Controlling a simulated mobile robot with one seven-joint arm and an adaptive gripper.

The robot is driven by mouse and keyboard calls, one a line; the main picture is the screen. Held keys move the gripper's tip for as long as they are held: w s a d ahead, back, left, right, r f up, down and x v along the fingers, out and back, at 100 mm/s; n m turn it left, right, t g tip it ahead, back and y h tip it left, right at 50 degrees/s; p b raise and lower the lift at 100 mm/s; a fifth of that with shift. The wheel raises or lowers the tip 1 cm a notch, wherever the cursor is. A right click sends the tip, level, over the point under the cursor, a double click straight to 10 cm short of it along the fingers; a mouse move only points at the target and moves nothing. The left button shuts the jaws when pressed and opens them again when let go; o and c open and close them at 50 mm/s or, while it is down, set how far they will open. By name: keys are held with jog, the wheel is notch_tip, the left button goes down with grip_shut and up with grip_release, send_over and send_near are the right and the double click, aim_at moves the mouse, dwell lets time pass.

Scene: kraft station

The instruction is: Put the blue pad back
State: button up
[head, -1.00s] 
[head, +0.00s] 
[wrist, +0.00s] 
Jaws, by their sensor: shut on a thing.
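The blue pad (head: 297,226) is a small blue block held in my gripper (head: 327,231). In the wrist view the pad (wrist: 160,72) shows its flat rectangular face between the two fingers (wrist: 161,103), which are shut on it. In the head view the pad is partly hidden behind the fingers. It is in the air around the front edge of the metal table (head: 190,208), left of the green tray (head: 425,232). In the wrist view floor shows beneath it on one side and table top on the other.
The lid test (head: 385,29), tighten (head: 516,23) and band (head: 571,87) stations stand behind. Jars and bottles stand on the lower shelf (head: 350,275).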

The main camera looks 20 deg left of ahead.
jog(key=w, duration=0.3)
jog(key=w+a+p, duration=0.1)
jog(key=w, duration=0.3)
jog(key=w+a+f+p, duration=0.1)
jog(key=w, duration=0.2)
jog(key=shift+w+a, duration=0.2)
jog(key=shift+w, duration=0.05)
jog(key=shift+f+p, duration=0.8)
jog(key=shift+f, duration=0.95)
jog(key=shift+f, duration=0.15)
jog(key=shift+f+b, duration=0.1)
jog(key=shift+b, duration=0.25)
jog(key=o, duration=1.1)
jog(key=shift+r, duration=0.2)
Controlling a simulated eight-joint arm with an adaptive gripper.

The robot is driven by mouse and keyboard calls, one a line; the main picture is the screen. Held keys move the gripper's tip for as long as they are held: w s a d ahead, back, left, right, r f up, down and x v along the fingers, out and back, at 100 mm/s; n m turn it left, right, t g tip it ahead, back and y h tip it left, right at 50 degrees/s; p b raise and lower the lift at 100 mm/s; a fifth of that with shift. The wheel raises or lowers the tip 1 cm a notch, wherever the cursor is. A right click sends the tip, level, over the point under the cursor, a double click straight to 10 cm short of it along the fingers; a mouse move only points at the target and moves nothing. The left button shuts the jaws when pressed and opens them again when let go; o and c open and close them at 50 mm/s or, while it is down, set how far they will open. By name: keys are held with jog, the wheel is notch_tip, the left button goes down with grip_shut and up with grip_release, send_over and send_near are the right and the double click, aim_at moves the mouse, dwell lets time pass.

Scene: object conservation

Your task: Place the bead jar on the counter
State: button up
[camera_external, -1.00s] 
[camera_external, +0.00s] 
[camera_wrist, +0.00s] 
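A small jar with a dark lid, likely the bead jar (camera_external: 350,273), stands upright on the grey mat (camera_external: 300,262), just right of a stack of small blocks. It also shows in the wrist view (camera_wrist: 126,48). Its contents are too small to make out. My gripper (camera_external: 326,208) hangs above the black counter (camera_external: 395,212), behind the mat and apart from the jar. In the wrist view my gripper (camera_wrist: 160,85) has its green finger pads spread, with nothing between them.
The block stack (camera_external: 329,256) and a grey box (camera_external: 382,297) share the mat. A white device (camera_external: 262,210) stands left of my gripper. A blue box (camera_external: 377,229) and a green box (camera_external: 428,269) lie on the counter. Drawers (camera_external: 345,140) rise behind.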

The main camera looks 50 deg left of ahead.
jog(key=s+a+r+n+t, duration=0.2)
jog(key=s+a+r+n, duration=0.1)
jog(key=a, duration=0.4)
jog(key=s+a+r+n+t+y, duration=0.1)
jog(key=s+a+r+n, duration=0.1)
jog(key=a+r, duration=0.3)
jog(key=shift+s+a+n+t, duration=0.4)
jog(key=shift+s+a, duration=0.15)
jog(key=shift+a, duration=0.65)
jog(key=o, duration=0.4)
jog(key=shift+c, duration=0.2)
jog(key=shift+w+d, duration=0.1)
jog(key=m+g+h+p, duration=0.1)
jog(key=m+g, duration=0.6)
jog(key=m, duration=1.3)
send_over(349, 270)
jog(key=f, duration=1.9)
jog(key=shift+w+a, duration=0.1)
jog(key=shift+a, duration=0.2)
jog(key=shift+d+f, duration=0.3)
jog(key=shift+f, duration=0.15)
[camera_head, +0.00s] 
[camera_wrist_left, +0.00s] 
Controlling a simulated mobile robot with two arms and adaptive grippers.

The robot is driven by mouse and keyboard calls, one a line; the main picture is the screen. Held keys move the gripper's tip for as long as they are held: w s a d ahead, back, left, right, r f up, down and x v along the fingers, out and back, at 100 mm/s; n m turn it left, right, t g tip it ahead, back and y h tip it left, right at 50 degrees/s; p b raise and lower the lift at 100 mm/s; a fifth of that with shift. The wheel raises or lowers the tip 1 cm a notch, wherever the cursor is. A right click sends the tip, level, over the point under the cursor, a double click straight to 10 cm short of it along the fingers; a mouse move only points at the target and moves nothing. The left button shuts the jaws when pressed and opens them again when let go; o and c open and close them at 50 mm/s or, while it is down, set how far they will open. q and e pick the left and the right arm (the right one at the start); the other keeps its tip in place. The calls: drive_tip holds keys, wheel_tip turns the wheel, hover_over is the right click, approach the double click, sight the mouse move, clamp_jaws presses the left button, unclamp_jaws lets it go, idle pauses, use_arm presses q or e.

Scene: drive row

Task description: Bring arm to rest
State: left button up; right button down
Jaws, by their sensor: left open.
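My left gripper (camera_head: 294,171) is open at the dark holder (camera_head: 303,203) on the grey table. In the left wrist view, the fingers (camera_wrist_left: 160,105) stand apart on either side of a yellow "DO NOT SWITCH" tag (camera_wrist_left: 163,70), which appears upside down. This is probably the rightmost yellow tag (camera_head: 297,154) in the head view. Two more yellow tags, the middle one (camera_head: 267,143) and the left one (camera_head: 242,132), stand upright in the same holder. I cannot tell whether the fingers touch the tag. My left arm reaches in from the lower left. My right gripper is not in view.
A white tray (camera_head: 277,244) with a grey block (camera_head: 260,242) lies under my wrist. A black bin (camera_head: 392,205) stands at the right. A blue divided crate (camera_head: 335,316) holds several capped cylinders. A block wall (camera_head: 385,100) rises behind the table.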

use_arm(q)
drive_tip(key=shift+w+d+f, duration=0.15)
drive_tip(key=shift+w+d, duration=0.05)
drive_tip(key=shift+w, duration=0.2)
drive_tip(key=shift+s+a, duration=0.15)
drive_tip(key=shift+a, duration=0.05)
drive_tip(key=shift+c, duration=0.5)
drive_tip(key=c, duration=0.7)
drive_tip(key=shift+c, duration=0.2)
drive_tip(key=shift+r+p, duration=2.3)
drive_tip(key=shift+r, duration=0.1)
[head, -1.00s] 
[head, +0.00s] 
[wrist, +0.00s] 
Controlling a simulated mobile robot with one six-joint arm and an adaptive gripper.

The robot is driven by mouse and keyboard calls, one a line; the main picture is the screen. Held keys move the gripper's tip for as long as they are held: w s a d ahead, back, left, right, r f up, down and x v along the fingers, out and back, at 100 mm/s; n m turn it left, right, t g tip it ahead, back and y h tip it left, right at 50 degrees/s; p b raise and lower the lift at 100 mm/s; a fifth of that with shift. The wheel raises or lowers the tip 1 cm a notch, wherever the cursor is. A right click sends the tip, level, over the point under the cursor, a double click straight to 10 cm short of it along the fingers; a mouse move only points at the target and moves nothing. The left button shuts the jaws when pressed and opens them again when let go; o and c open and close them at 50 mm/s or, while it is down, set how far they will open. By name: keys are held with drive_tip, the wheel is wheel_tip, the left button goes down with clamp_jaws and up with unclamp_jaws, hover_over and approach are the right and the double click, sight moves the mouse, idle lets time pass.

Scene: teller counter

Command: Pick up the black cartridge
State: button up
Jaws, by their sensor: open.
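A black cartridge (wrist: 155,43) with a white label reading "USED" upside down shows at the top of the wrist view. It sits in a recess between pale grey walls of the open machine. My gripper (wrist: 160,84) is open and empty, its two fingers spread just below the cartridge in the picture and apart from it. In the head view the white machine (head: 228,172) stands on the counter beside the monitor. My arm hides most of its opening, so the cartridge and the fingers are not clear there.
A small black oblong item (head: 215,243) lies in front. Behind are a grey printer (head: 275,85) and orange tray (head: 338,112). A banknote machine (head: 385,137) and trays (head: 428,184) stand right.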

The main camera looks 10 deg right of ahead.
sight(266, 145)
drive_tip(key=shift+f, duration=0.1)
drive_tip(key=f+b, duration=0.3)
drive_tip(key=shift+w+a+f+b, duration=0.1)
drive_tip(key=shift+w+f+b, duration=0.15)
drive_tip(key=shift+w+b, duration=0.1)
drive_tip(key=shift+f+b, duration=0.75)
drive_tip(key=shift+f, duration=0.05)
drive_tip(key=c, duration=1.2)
☆ ☆ ☆ ☆ ☆
Take each line containing the string "simulated" and copy it out.

• THE ANSWER:
Controlling a simulated mobile robot with one seven-joint arm and an adaptive gripper.
Controlling a simulated eight-joint arm with an adaptive gripper.
Controlling a simulated mobile robot with two arms and adaptive grippers.
Controlling a simulated mobile robot with one six-joint arm and an adaptive gripper.

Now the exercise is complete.